Regelmatig worden daar workshops georganiseerd om knopen te maken. Trots vertelt de enige man die dat nog kan in Spakenburg hoe hij het van zijn vader heeft geleerd. Een dame in Spakenburgse streekdracht maakt zelf ook nog deze knopen en helpt hem het uit te leggen aan een best grote groep dames. De ene vrouw heeft het zo onder de knie, de andere krijgt 'er de zenuwen van'. Echter als je de slag eenmaal door hebt worden de knopen steeds beter van kwaliteit. In Spakenburg hebben de kleuren een betekenenis en de rouwfasen hebben diverse kleuren in de kleding, krablappen en de kleding. 

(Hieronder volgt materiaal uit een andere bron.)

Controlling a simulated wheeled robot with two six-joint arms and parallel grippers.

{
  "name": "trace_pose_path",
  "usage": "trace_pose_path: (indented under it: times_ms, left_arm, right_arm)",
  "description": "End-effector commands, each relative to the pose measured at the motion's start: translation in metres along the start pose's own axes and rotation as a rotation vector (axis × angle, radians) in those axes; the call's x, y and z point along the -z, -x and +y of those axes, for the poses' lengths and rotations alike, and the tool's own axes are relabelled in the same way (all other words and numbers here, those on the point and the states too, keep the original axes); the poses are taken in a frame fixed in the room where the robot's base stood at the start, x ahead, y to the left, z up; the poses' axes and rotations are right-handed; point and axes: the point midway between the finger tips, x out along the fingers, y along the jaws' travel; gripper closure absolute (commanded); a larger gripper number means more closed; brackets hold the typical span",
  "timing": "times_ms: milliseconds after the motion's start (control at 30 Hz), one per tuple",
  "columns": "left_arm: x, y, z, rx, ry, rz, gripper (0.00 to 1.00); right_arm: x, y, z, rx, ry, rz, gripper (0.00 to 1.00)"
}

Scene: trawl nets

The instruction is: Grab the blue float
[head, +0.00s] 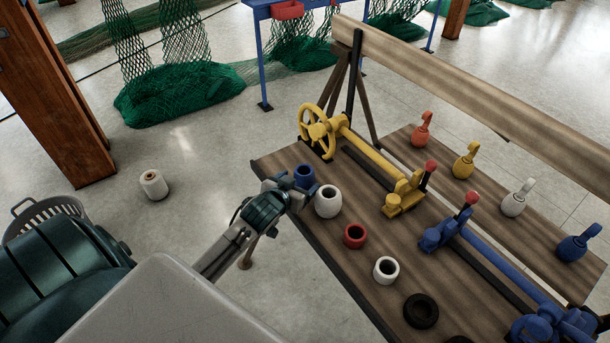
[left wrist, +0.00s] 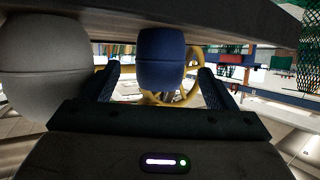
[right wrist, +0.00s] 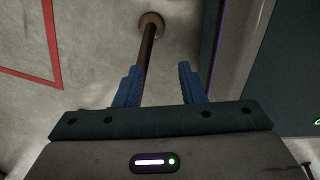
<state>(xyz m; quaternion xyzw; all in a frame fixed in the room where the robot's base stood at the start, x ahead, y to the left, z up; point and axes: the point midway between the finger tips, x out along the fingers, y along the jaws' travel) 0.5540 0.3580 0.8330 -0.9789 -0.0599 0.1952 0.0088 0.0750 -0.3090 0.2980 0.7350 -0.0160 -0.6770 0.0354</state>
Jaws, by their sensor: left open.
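The blue float (head: 305,176) is a short, hollow barrel at the near-left edge of the wooden table. In the left wrist view the blue float (left wrist: 162,57) sits between the two fingers of my left gripper (head: 289,184). The fingers are open, with a gap visible on both sides of the float. A white float (head: 328,201) stands close beside it and shows large at the left of the left wrist view (left wrist: 45,65). My right gripper (right wrist: 158,86) is open and empty, out of the head view; a brown post (right wrist: 147,55) shows beyond its fingers.
On the table (head: 285,156), a red float (head: 355,236), another white float (head: 386,269) and a black ring (head: 420,310) continue the row. Behind stand a yellow winch (head: 365,155) and a blue winch (head: 500,260). A white spool (head: 154,184) and a grey basket (head: 45,212) are on the floor.

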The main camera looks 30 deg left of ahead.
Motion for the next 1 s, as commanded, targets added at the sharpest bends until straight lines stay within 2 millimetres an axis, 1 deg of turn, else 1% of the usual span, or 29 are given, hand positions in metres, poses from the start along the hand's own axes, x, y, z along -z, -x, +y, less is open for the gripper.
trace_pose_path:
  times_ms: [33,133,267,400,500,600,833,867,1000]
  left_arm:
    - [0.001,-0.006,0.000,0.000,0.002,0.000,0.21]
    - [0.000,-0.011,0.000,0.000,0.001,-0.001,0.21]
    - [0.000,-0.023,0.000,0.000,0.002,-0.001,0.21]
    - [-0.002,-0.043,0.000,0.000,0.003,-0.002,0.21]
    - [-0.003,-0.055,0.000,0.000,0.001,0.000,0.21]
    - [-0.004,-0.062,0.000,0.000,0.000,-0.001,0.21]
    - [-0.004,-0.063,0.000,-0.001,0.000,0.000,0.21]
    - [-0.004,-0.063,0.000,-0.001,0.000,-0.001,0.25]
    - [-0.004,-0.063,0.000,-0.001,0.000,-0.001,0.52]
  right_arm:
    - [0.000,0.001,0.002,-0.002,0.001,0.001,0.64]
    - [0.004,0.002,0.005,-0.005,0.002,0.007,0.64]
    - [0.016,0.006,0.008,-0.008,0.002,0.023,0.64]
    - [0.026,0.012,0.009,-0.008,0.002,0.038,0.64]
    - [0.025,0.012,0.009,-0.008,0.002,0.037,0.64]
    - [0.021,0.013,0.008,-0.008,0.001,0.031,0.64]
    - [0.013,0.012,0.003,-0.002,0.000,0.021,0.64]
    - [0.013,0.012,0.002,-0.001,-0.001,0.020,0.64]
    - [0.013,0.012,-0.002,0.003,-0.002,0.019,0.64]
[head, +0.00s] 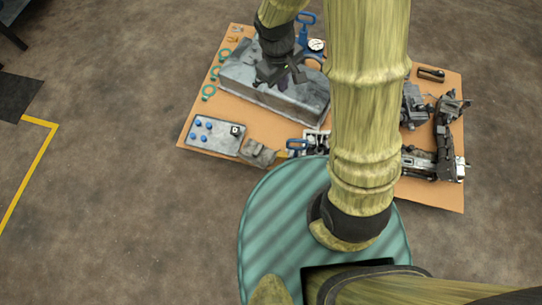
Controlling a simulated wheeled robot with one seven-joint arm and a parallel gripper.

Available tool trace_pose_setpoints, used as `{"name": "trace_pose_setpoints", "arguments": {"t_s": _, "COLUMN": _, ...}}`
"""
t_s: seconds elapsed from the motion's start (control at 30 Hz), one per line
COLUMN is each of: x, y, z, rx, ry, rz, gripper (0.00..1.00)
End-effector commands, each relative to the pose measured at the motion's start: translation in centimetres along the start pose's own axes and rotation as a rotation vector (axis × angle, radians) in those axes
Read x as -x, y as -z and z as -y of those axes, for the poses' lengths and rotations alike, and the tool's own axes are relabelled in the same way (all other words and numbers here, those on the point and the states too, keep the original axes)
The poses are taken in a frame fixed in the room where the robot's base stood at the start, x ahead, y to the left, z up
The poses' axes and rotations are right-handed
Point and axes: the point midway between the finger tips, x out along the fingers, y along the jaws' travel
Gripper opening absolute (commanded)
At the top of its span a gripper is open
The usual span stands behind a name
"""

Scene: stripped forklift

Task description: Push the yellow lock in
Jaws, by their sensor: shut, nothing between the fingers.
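My gripper (281,80) is dark and hangs over the grey metal block (292,101) on the brown board. It is shut with nothing in it. I cannot tell whether its fingertips touch the block. A small yellow strip (283,155) shows at the front of the board, left of a blue handle (298,145); it is too small to tell whether it is the yellow lock. My gripper is well behind this strip and apart from it. My arm covers the middle of the board, so parts there are hidden.
The brown board (190,139) also holds a grey panel with blue buttons (214,134), teal rings (209,92), a round gauge (316,45) and dark machine parts (443,130) at the right. Bare floor (120,200) lies left of the board.

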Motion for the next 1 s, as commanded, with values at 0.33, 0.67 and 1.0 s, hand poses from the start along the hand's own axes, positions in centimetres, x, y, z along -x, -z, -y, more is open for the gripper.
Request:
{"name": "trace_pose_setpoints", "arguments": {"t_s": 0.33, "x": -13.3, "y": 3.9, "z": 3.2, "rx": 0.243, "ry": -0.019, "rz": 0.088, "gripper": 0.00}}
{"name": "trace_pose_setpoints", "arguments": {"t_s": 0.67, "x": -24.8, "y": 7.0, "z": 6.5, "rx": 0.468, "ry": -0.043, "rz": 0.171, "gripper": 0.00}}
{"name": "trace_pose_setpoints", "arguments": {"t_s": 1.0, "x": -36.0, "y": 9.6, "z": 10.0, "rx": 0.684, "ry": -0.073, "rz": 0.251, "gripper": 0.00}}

We kregen ook een rondleiding in het museum waar een tentoonstelling is over de Spakenburgse knopenindustrie. Ik zelf had nog nooit gehoord dat Nederland een knopenfabriek rijk was. 

Wat doet zo'n knopenfabriek in een vissersplaats is het eerst wat je je dan afvraagt. Oorzaak: "Beleid en Politiek". De afsluiting van de Zuiderzee en de Zuiderzeesteunwet. Door de afsluiting werd verwacht dat vele vissers zonder werk zouden komen te zitten en begon de overheid een initiatief om fabrieken in de oude vissersdorpen te vestigen. Directe staatssteun was uit den boze, waardoor het aan de gemeentebesturen was om zelf een fabriek over te halen tot vestiging.

Wat mij boeide was de vindingrijkheid. 

Met de komst van de oorlog veranderde veel voor de goedlopende fabriek. Samuel Frankfort, een Joodse man, vluchtte met zijn gezin naar New York en is nooit meer teruggekomen. Isrel Manassen, onderdirecteur van de fabriek, dook met zijn gezin onder en Eveline de Leeuw, directiesecretaresse bij de fabriek en de enige Joodse inwoner van Bunschoten in de oorlog, is gedeporteerd en in Auschwitz vermoord.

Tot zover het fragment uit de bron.